Written request | Copy, without any alteration, the lines from the one that includes "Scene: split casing" up to and including the one that includes "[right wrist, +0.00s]".

[Robot task records]

^^^^^^^^

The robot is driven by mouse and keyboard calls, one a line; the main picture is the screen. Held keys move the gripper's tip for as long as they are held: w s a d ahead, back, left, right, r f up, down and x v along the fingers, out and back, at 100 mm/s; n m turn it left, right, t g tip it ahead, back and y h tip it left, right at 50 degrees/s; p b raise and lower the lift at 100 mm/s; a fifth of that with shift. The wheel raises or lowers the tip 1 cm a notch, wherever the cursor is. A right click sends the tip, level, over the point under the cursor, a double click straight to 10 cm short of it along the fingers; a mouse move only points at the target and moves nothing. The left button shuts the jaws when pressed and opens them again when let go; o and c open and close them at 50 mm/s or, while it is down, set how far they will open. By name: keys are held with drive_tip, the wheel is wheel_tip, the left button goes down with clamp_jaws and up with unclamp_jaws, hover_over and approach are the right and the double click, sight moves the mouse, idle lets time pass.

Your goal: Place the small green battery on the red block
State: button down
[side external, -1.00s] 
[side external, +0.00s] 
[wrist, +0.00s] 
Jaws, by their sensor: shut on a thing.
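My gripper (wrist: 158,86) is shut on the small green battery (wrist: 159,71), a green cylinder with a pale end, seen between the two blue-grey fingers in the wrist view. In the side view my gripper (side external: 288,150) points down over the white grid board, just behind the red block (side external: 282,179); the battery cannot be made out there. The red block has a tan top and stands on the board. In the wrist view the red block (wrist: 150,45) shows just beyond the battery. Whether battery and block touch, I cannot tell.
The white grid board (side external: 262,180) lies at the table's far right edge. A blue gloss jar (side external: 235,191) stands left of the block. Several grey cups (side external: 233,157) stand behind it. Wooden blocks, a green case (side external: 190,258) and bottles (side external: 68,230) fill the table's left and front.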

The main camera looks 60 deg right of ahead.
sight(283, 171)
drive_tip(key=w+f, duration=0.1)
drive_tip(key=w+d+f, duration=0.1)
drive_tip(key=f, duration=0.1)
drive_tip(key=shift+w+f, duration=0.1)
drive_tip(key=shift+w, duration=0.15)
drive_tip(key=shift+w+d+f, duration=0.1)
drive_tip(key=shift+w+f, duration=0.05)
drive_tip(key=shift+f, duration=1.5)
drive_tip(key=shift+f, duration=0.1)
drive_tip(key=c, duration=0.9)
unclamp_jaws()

^^^^^^^^

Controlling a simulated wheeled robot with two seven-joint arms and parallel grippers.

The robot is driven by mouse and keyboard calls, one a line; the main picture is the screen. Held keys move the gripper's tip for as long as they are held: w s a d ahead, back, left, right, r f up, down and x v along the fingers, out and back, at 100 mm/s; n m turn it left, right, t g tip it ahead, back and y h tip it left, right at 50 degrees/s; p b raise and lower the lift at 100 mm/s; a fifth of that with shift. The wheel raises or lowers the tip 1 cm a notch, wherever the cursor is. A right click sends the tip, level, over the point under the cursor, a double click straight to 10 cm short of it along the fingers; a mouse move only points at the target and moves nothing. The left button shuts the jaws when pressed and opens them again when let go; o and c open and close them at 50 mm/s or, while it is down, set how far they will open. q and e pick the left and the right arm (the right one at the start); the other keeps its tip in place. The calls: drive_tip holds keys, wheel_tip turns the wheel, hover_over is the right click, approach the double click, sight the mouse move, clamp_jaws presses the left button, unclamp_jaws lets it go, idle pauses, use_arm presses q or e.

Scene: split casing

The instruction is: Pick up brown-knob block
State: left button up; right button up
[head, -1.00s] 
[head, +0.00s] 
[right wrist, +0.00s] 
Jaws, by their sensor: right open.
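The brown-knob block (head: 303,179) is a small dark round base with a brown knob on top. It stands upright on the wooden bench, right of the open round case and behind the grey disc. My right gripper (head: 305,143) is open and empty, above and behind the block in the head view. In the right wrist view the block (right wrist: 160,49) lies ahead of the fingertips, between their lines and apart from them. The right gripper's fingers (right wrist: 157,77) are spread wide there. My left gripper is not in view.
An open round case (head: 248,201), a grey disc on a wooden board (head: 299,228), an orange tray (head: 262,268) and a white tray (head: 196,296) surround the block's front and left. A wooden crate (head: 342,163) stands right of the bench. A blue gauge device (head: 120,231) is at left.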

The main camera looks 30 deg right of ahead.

^^^^^^^^

Solution to this problem |
Scene: split casing

The instruction is: Pick up brown-knob block
State: left button up; right button up
[head, -1.00s] 
[head, +0.00s] 
[right wrist, +0.00s] 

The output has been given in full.